MOANA NUI, une odyssée à la recherche des savoirs qui peuvent sauver les océans

La flotte de catamarans antiques de MOANA NUI sera ambassadrice des bonnes pratiques de gestion des océans. Crédit Moana Nui.

Par Christophe Mercier

MOANA NUI veut dire « Grand Océan » en polynésien. Ce grand océan, c’est le Pacifique. Immensité bleue, comme en « négatif » de l’autre côté du planisphère – qui est composé majoritairement de terres – le Pacifique est un Océan-symbole, tout comme l’Amazonie est une Forêt-symbole.

Cet océan, je l’ai souvent parcouru, par sauts de puces aériens ou porté par les vagues, en tant que photojournaliste, puis ethno-écologue.
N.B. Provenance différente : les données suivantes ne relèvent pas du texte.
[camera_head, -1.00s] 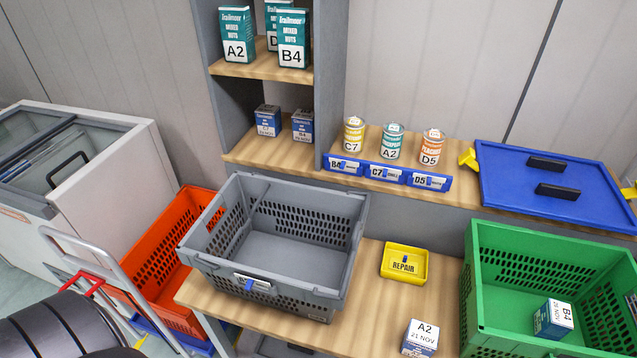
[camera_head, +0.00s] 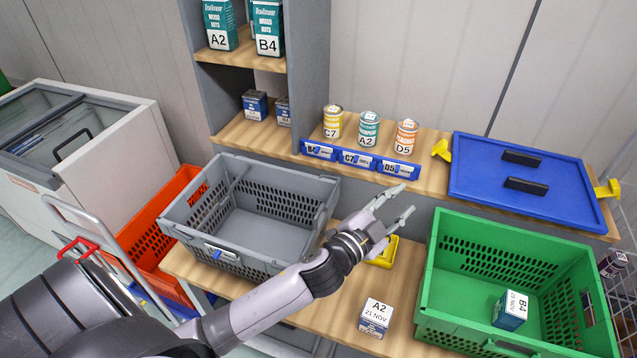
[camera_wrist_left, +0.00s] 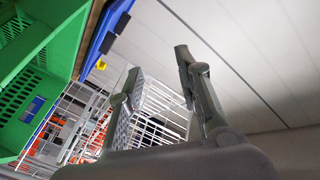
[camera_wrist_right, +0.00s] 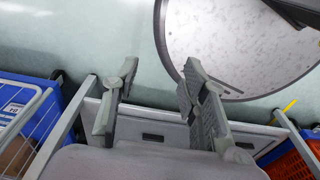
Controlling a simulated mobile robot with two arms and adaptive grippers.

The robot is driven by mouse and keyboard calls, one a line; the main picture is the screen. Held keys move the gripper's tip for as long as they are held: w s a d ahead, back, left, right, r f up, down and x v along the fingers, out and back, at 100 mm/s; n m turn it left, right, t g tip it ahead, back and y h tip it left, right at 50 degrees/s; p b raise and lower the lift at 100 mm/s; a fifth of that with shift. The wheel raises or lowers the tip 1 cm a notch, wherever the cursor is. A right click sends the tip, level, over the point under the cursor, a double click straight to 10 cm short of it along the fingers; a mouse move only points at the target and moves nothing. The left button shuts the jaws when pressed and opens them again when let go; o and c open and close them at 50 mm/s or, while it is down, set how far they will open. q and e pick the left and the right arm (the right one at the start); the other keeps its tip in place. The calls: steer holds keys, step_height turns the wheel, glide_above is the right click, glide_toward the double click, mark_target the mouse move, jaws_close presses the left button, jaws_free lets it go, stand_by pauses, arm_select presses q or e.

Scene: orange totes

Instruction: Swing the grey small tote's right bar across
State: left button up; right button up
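The grey small tote (camera_head: 185,225) stands on the wooden bench in the head view, open and empty inside. A thin grey bar (camera_head: 236,182) shows near its left end. Its right bar seems to lie along the right end, partly hidden by my left arm; I cannot tell its exact pose. My left gripper (camera_head: 406,200) is open and empty, right of the tote and above the bench; it also shows open in the left wrist view (camera_wrist_left: 158,64). My right gripper shows only in the right wrist view (camera_wrist_right: 158,72), open and empty, away from the tote.
A green crate (camera_head: 440,270) with a B4 box stands at the right. An A2 box (camera_head: 376,316) and a yellow tray (camera_head: 385,254), partly behind my gripper, are on the bench. Cans (camera_head: 368,130), blue labels and a blue lid (camera_head: 475,180) line the back shelf.

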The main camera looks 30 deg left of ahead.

Et il m’a livré un de ses secrets : depuis des millénaires, de génération en génération, des femmes et hommes tentent d’y faire survivre — et revivre — l’art de la navigation non-instrumentale. Seulement guidés par la course des étoiles, l’observation des courants, des nuages, ou encore des oiseaux et de la faune marine, les océaniens et polynésiens, descendants de peuples navigateurs d’Asie du Sud-est, ont, par plusieurs vagues, exploré puis habité le Pacifique…

Au début des années 2000, aidé par l’UNESCO, je commençais une grande enquête sur la « renaissance » de cette tradition de navigation ancestrale. Je parcourais alors la Polynésie française, Hawaï, les îles Cook, la Nouvelle Zélande… En immersion totale dans ces cultures du Grand Océan, de rencontres en amitiés indéfectibles avec les derniers « Maître-Navigateurs », à bord des catamarans traditionnels qu’ils essayaient de faire revivre — l’Hokule’a ou le Te Au O Tonga — j’avais enfin compris le sens de ma « quête » et de la contribution qu’elle pouvait apporter face à certains enjeux de notre siècle.

Car si ces « peuples navigateurs » avaient pu naviguer sur des milliers de milles d’océan sans autre aide que les indices naturels qui les entouraient, c’est parce qu’ils connaissaient parfaitement leur environnement et vivaient en parfaite symbiose avec la Nature. La « Navigation Traditionnelle » était en fait la partie émergée de l’Iceberg…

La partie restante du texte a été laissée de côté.